Saturday 15 September 2007

The Ambassador's Daughter (1956) Norman Krasna

'A mythical city... in the spring', reads the introduction. Well, the mythical city is Paris, and it's where Senator Cartwright has come to make it a no go area for American GIs. He believes that while they may be great soldiers on the battlefield who are willing to lay down their lives for their country, they're nothing more than an uncontrolled danger around young French ladies. He and his wife are played by old timers (for 1956, at least) Adolphe Menjou and Myrna Loy. This far along, they aren't even the leads, taking something of a back seat to Olivia de Havilland and John Forsythe.

De Havilland plays the title character, Joan Fisk, who is bored to tears with entertaining the wives of visiting dignitaries, people like Mrs Cartwright, even though she's rather good at it. While modelling at a Red Cross charity dinner, she rescues John Forsythe's character, Danny, after he blags his way in to look at the models and ends up falling for her, not having a clue that she's the ambassador's daughter. He's an American GI, of course, and due to a difference of opinion about his potential character between the Senator and a visiting US general, she takes him up on his offer of a date, and of course romance, along with a little comedy, ensues, beginning when he mistakes her for a pickpocket.
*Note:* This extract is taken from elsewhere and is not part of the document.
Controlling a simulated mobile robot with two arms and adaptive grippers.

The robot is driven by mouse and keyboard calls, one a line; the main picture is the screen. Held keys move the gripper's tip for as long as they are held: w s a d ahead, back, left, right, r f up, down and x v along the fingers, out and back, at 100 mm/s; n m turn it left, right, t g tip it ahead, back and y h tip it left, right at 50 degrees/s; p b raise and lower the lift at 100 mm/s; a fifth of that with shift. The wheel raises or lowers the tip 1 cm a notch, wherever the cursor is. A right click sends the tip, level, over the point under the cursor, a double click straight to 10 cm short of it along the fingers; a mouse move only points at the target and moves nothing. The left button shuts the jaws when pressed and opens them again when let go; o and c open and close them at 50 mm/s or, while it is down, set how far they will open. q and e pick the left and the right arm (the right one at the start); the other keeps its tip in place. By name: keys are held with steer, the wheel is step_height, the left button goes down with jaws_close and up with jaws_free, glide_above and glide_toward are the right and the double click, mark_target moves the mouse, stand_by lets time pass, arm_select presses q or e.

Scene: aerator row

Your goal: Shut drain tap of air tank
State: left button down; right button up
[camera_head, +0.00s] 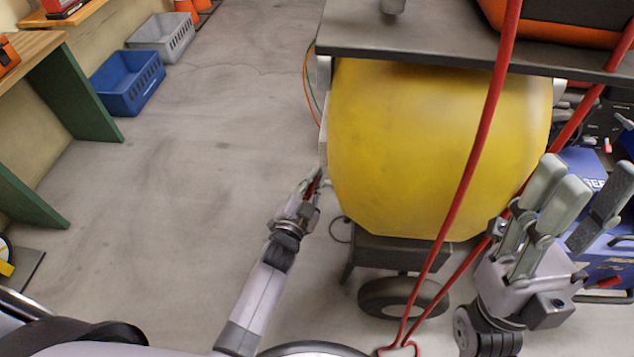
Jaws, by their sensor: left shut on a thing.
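The air tank (430,150) is a large yellow vessel under a dark top plate, seen from its end and side. My left gripper (314,184) is at the tank's left edge, shut on a small red part, which looks like the drain tap. The fingers hide most of that part, so I cannot tell how far it is turned. My right gripper (586,182) is at the right of the tank with its fingers spread. It is open and empty.
A red hose (476,150) hangs in front of the tank down to the floor. A black wheel (402,297) is below the tank. Blue machinery (610,256) stands behind my right gripper. A blue crate (128,82) and a grey crate (162,37) are far left. The floor left of the tank is clear.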

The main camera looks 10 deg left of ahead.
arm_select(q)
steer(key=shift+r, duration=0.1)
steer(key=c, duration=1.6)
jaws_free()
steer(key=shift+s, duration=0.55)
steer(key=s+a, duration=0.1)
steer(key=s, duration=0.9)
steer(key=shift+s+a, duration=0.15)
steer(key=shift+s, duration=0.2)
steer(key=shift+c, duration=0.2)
This film surprised me somewhat. It's not a great film by any means, even though the cast is impeccable. I've never really been much of a Olivia de Havilland fan, even though I've seen films of hers over thirty years, from 1935 to 1965. I've tended to see her as a perennial supporting actress, not doing that much either as she usually played characters that were often just wastes of space. Here she's a joy, bubbly and full of life but also intelligent and insightful. The more I see American films from the fifties the more that combination surprises me. There were few enough intelligent female characters in this era, outside femmes fatales in films noir at least, but the general rule seems to be that the more bubbles the less intelligence. Joan Fisk is a great character and de Havilland does her great and joyous justice. It's by far the best I've ever seen her.

John Forsythe I don't know well, but I don't tend to think of him as a young man. I never saw Dynasty, but I know he was one of the key actors in it. I saw Charlie's Angels every once in a while but of course he was just a voice in that. I guess I always saw him as an old man, and yet here he's 38 and plays the role as if he was Humphrey Bogart, and not badly either. He does a good job, not as well as his co-star but easily good enough. Menjou, Loy and others like Edward Arnold as Ambassador Fisk don't disappoint either.
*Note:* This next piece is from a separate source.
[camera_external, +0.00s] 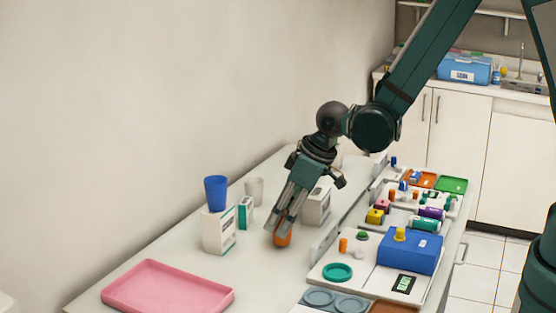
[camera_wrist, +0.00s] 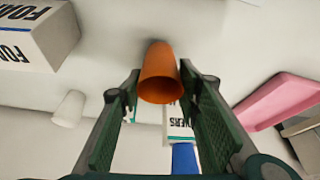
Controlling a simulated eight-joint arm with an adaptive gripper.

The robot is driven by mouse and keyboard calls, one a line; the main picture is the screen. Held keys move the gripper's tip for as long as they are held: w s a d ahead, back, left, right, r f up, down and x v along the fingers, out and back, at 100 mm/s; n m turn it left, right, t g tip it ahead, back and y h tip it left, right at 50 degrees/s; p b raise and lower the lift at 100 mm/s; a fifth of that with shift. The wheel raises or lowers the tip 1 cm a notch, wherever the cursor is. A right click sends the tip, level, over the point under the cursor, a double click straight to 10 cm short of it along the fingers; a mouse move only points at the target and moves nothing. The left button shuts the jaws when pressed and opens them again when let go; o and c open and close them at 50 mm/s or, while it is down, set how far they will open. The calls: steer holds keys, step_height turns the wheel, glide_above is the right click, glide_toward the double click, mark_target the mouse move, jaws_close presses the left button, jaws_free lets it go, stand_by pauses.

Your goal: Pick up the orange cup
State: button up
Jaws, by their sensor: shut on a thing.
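The orange cup (camera_external: 284,240) is at the tips of my gripper (camera_external: 280,231), at or just above the white tabletop; a gap below it is too small to tell. In the wrist view the orange cup (camera_wrist: 160,74) sits between the two green fingers of my gripper (camera_wrist: 160,84), and they are shut on it. The fingers hide part of the cup in the external view.
A white box (camera_external: 316,205) stands close behind my gripper. A white cup (camera_external: 254,190), a small teal-and-white box (camera_external: 245,211) and a pink tray (camera_external: 168,288) are left. A loaded counter (camera_external: 375,258) lies right.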

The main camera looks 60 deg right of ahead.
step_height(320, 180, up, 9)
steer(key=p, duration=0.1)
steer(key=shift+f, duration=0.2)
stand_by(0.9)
The story of course is ludicrous. My granddad was a special constable in London during the Blitz and I've heard many times about how half his work was pulling bodies out of buildings and the other half was breaking up fights between American servicemen. I can't believe that their behaviour improved any over a further decade and a bit and without buying into that, there's nothing left to buy into. We just have to pretend to suspend our disbelief and roll with the comedy of errors and the romance, which isn't bad at all. Best for me was when Loy and Menjou play Forsythe ruthlessly and hilariously from both sides of their argument.